Data records >>
┌────────
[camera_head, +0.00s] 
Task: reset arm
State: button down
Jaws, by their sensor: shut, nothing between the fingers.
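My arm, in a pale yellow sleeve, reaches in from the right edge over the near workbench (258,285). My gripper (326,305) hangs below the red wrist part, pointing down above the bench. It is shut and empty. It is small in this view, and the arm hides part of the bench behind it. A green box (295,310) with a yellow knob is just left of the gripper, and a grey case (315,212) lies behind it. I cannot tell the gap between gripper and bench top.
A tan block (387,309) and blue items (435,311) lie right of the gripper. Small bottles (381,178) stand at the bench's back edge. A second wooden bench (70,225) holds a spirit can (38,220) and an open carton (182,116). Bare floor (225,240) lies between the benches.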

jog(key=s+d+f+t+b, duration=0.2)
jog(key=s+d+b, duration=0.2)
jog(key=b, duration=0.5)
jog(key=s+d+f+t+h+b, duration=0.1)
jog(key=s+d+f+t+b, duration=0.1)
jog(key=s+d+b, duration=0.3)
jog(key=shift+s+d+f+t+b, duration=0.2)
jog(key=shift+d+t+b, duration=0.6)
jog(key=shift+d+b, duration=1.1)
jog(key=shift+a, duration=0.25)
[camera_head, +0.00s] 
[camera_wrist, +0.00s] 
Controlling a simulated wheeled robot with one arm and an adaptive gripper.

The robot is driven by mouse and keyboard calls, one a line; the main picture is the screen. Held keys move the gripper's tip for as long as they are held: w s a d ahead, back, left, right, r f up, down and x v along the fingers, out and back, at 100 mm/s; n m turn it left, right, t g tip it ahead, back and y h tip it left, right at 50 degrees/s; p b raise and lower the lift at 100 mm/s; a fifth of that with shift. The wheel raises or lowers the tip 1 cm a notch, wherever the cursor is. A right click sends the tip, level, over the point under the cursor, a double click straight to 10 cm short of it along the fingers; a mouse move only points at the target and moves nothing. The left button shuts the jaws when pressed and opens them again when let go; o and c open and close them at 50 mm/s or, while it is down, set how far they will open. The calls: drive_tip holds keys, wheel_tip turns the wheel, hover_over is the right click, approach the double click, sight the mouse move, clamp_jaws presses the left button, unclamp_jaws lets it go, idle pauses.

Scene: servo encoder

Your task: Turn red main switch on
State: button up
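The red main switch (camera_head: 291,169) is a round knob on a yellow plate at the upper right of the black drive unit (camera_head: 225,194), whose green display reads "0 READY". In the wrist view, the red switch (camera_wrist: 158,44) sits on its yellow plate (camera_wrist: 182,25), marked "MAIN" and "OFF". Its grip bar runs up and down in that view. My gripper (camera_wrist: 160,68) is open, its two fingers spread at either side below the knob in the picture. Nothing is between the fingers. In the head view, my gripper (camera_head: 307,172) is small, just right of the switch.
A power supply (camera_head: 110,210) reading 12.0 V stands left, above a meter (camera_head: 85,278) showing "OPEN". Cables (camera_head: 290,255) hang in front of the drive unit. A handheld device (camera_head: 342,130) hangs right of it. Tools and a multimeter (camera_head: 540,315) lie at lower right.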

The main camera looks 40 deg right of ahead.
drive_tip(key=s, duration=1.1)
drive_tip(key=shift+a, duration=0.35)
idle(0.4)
└────────
The request >>
Up to and including the line with "Scene: servo encoder", repeat the data exactly, starting from its first line; nothing else belongs in the response.

Written solution >>
[camera_head, +0.00s] 
Task: reset arm
State: button down
Jaws, by their sensor: shut, nothing between the fingers.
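My arm, in a pale yellow sleeve, reaches in from the right edge over the near workbench (258,285). My gripper (326,305) hangs below the red wrist part, pointing down above the bench. It is shut and empty. It is small in this view, and the arm hides part of the bench behind it. A green box (295,310) with a yellow knob is just left of the gripper, and a grey case (315,212) lies behind it. I cannot tell the gap between gripper and bench top.
A tan block (387,309) and blue items (435,311) lie right of the gripper. Small bottles (381,178) stand at the bench's back edge. A second wooden bench (70,225) holds a spirit can (38,220) and an open carton (182,116). Bare floor (225,240) lies between the benches.

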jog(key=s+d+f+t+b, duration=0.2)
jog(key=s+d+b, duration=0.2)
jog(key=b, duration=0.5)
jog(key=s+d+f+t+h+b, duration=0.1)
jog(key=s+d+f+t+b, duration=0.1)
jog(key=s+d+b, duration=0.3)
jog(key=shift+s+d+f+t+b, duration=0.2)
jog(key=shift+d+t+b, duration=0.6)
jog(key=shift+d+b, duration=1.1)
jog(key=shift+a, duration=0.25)
[camera_head, +0.00s] 
[camera_wrist, +0.00s] 
Controlling a simulated wheeled robot with one arm and an adaptive gripper.

The robot is driven by mouse and keyboard calls, one a line; the main picture is the screen. Held keys move the gripper's tip for as long as they are held: w s a d ahead, back, left, right, r f up, down and x v along the fingers, out and back, at 100 mm/s; n m turn it left, right, t g tip it ahead, back and y h tip it left, right at 50 degrees/s; p b raise and lower the lift at 100 mm/s; a fifth of that with shift. The wheel raises or lowers the tip 1 cm a notch, wherever the cursor is. A right click sends the tip, level, over the point under the cursor, a double click straight to 10 cm short of it along the fingers; a mouse move only points at the target and moves nothing. The left button shuts the jaws when pressed and opens them again when let go; o and c open and close them at 50 mm/s or, while it is down, set how far they will open. The calls: drive_tip holds keys, wheel_tip turns the wheel, hover_over is the right click, approach the double click, sight the mouse move, clamp_jaws presses the left button, unclamp_jaws lets it go, idle pauses.

Scene: servo encoder

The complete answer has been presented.